Data for this task –

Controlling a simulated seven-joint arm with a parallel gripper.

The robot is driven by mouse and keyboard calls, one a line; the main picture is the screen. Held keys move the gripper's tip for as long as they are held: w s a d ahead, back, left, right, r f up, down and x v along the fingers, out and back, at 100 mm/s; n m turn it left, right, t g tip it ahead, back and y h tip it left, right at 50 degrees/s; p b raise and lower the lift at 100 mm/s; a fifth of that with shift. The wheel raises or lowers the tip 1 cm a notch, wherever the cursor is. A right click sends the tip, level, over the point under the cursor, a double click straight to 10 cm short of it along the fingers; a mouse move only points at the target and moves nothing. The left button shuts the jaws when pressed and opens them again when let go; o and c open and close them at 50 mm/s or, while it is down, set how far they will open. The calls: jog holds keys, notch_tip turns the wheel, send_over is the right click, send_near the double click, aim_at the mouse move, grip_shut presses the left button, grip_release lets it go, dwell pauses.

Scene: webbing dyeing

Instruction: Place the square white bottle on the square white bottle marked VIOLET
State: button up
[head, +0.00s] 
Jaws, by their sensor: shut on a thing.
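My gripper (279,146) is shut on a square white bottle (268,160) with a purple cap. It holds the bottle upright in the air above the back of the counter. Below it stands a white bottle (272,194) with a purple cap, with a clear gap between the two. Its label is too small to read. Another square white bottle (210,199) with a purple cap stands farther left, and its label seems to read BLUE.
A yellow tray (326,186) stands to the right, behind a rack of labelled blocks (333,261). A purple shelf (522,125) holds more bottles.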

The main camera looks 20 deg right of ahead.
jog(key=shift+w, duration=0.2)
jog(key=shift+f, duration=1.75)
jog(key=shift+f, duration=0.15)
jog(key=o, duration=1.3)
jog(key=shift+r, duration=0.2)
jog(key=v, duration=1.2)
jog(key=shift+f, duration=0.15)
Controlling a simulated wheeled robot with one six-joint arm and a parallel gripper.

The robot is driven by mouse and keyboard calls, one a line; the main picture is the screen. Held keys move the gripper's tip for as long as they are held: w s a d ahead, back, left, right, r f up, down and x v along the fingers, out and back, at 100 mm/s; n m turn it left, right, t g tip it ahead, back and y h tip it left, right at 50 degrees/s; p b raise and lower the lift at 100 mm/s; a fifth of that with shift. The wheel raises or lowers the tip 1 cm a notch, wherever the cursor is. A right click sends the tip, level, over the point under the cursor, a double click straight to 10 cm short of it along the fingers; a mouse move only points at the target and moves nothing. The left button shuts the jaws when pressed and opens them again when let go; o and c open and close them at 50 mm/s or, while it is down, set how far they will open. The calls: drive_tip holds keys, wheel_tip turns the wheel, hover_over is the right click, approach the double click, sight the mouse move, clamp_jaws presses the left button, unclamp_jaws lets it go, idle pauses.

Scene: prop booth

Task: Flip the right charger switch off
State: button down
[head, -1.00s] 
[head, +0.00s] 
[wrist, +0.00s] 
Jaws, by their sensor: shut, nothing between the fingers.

Goal – Retype the material in full. Each word must match.

Correct output –
Controlling a simulated seven-joint arm with a parallel gripper.

The robot is driven by mouse and keyboard calls, one a line; the main picture is the screen. Held keys move the gripper's tip for as long as they are held: w s a d ahead, back, left, right, r f up, down and x v along the fingers, out and back, at 100 mm/s; n m turn it left, right, t g tip it ahead, back and y h tip it left, right at 50 degrees/s; p b raise and lower the lift at 100 mm/s; a fifth of that with shift. The wheel raises or lowers the tip 1 cm a notch, wherever the cursor is. A right click sends the tip, level, over the point under the cursor, a double click straight to 10 cm short of it along the fingers; a mouse move only points at the target and moves nothing. The left button shuts the jaws when pressed and opens them again when let go; o and c open and close them at 50 mm/s or, while it is down, set how far they will open. The calls: jog holds keys, notch_tip turns the wheel, send_over is the right click, send_near the double click, aim_at the mouse move, grip_shut presses the left button, grip_release lets it go, dwell pauses.

Scene: webbing dyeing

Instruction: Place the square white bottle on the square white bottle marked VIOLET
State: button up
[head, +0.00s] 
Jaws, by their sensor: shut on a thing.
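My gripper (279,146) is shut on a square white bottle (268,160) with a purple cap. It holds the bottle upright in the air above the back of the counter. Below it stands a white bottle (272,194) with a purple cap, with a clear gap between the two. Its label is too small to read. Another square white bottle (210,199) with a purple cap stands farther left, and its label seems to read BLUE.
A yellow tray (326,186) stands to the right, behind a rack of labelled blocks (333,261). A purple shelf (522,125) holds more bottles.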

The main camera looks 20 deg right of ahead.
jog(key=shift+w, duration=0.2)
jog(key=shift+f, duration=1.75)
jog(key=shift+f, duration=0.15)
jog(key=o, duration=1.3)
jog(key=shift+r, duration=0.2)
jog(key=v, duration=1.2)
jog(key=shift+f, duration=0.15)
Controlling a simulated wheeled robot with one six-joint arm and a parallel gripper.

The robot is driven by mouse and keyboard calls, one a line; the main picture is the screen. Held keys move the gripper's tip for as long as they are held: w s a d ahead, back, left, right, r f up, down and x v along the fingers, out and back, at 100 mm/s; n m turn it left, right, t g tip it ahead, back and y h tip it left, right at 50 degrees/s; p b raise and lower the lift at 100 mm/s; a fifth of that with shift. The wheel raises or lowers the tip 1 cm a notch, wherever the cursor is. A right click sends the tip, level, over the point under the cursor, a double click straight to 10 cm short of it along the fingers; a mouse move only points at the target and moves nothing. The left button shuts the jaws when pressed and opens them again when let go; o and c open and close them at 50 mm/s or, while it is down, set how far they will open. The calls: drive_tip holds keys, wheel_tip turns the wheel, hover_over is the right click, approach the double click, sight the mouse move, clamp_jaws presses the left button, unclamp_jaws lets it go, idle pauses.

Scene: prop booth

Task: Flip the right charger switch off
State: button down
[head, -1.00s] 
[head, +0.00s] 
[wrist, +0.00s] 
Jaws, by their sensor: shut, nothing between the fingers.

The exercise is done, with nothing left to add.